Like Mozé, Chevez, 26, a Levittown Coalition for Change colleague, grew up in Levittown and attended its schools. He is of mixed Latino-Arab heritage, and he, too, spoke of the racism and prejudice he had encountered.

“I’ve been asked about my green card since fifth grade,” Chevez said. “I was born in Rockville Centre. I really didn’t realize the level of racism I experienced here until I left.”

He described being followed by police officers at a concert when he was 15. He said he was grateful for social media and the spread of information and statistics he has seen during the past few weeks. For example, he recently learned about Black Wall Street and Juneteenth through the outpouring of information on social media.

“That’s another thing … we didn’t learn black history in school,” Chevez said. I didn’t have a single black teacher throughout my years of high school. Levittown is 88 percent white, which is an increase from 2012, when it was 83 percent white. I think there needs to be acknowledgement at administrative levels.”

The march proceeded down Wantagh Avenue, past MacArthur High School and Salk Middle School.

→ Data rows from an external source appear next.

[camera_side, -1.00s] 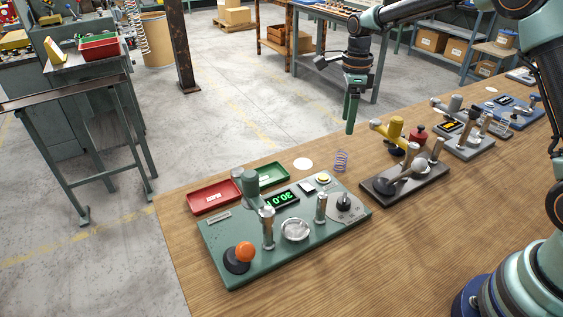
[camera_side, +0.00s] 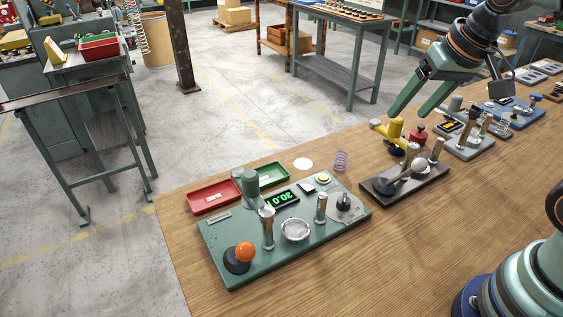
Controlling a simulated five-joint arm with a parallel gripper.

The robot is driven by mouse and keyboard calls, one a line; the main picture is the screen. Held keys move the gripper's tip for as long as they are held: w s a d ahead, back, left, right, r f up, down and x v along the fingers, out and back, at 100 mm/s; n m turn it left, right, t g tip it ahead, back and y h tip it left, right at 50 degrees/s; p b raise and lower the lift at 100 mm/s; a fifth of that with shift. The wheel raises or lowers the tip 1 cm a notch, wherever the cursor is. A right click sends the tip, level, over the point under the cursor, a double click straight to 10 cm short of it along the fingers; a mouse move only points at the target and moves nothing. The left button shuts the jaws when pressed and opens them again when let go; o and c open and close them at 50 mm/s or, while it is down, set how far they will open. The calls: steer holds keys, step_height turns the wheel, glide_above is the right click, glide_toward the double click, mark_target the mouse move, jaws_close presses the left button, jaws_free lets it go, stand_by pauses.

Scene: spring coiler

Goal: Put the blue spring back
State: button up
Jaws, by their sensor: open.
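The blue spring (camera_side: 341,161), a small violet-blue coil, stands upright on the wooden table, behind the right end of the green coiler machine. My gripper (camera_side: 408,112) is open, its two green fingers apart and pointing down to the left. It is above and to the right of the spring, over the yellow-armed device (camera_side: 393,130), with nothing between the fingers. I cannot tell whether the fingers touch that device.
The green coiler machine (camera_side: 225,262) has an orange knob and a lit display. A red tray (camera_side: 212,196) and a green tray (camera_side: 270,175) lie behind it. A white disc (camera_side: 303,164) lies left of the spring. More devices line the table to the right.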

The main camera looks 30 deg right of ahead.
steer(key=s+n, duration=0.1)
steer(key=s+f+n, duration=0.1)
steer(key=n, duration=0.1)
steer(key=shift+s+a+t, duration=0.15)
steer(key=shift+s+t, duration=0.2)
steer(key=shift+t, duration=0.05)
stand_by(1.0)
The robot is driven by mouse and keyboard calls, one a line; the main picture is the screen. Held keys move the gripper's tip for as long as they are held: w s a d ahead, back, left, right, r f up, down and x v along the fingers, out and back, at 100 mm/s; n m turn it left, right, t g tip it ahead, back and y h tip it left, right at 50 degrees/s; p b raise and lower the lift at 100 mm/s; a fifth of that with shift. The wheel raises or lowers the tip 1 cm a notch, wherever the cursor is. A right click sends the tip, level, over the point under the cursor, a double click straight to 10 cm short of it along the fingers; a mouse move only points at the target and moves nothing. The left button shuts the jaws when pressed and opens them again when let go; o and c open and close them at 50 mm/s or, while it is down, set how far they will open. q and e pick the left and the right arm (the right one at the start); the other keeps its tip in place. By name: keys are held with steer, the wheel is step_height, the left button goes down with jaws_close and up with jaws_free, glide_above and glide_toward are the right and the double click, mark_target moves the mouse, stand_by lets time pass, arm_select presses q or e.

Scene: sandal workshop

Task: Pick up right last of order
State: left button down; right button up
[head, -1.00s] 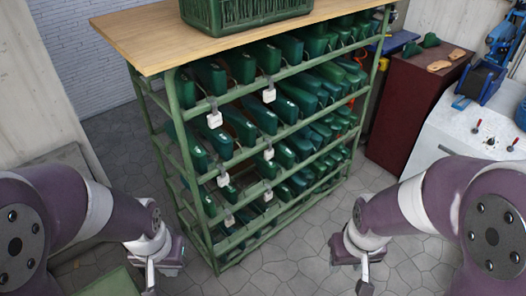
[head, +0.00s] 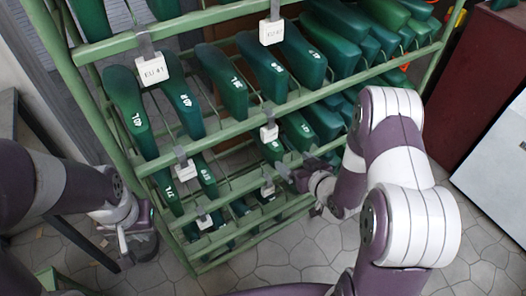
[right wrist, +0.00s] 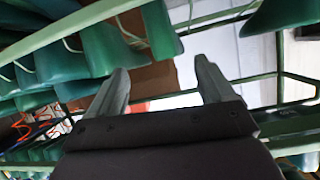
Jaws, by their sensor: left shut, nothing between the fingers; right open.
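Green shoe lasts hang in pairs on a green metal rack (head: 240,124). The upper visible row includes one marked like 40L (head: 126,105), its neighbour like 40R (head: 183,95), and another pair further right (head: 263,68). Which last belongs to the order cannot be told. My right gripper (head: 298,180) is at the rack's front, beside a lower row; part of it is hidden by its wrist. In the right wrist view its fingers (right wrist: 160,72) are spread and empty, with a green last (right wrist: 160,30) beyond them. My left gripper (head: 122,242) is shut and empty, low left of the rack.
White size tags hang from the rails, one (head: 152,68) at upper left. Green rails cross close around the right gripper. A dark red cabinet (head: 482,85) and a white surface (head: 500,160) stand at right. The paved floor (head: 270,265) is clear in front.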

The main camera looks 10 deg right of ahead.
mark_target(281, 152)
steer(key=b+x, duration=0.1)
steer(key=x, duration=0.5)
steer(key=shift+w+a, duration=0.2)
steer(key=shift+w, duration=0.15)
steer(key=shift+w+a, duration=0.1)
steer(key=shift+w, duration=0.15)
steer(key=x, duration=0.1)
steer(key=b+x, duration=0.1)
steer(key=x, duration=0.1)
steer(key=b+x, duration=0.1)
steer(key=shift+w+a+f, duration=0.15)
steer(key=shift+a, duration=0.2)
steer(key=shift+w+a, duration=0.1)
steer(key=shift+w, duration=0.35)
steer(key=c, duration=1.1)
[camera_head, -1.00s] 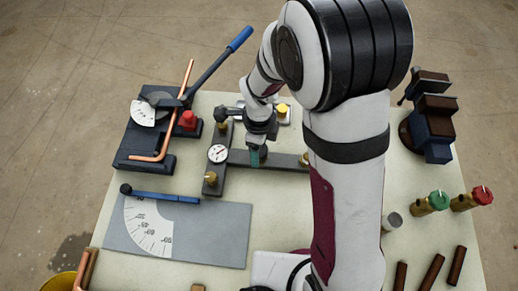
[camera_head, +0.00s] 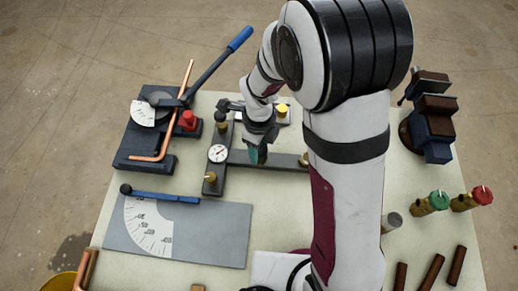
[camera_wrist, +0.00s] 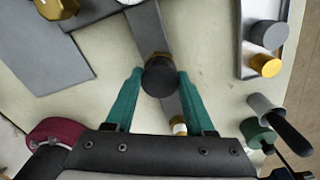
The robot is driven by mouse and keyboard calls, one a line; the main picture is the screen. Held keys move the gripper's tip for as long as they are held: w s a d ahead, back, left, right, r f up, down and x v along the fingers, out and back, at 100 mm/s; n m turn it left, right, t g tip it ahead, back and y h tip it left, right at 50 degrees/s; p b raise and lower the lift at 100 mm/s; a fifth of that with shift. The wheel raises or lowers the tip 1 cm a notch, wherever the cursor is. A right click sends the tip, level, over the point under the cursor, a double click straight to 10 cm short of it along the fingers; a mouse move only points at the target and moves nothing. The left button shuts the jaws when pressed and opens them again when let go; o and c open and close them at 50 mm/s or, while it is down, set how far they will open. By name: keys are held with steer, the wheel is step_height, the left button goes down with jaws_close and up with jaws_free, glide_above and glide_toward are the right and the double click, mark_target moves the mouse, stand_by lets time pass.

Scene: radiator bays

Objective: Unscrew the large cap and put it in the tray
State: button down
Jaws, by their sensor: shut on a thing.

The route was mapped out by organizers to pass a number of schools and administration buildings, to highlight the role of schools in both fostering and combating racism.

Nassau County police patrolled the march. Some officers led the demonstrators through traffic by driving in front of or behind them, redirecting oncoming vehicles. Other officers walked in front of the group or alongside it.

At two intersections, the protesters went down on one knee, a gesture of solidarity with the BLM movement. The circle of participants filled the intersection, stopping traffic, for just over a minute each time before continuing.

“We need to make our communities here on Long Island more integrated,” said protester Jeremiah Bennett. “Wouldn’t it be something [for] communities like Garden City and Hempstead — two towns that are right next to each other that are vastly different — if we could put those kids in schools together? Build a park so both black and white kids from both towns can go there? … I want to see more integration.”

Along the way, some residents — some on foot, others in passing vehicles — vocally expressed their opposed to the protesters. None of them marched along with the group for more than a few steps or made any attempt to disrupt the march before going back to the sidewalk, and there were no physical altercations.

“Do not engage. Record them,” organizers reiterated throughout the march. “Do not engage. This is a peaceful protest.”